== Source material ==

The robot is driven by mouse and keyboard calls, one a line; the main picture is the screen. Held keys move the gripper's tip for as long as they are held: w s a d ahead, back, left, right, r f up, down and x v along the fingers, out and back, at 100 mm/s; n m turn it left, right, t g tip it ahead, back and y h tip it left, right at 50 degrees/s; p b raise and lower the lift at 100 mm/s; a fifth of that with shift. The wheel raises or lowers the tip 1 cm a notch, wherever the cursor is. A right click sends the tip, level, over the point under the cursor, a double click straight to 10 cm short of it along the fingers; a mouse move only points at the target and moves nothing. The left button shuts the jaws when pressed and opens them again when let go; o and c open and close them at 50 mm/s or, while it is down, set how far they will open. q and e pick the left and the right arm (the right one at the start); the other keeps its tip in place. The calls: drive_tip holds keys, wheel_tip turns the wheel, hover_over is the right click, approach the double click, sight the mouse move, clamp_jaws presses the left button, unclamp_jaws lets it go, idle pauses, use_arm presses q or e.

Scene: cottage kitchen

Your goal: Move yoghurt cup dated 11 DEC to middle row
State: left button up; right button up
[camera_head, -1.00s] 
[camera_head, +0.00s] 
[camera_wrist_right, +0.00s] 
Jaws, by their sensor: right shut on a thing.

== Aim of the exercise ==
Quote, without any change, each line from the one that contains "[camera_head, +0.00s]" through the end of the material.

== Solved exercise ==
[camera_head, +0.00s] 
[camera_wrist_right, +0.00s] 
Jaws, by their sensor: right shut on a thing.

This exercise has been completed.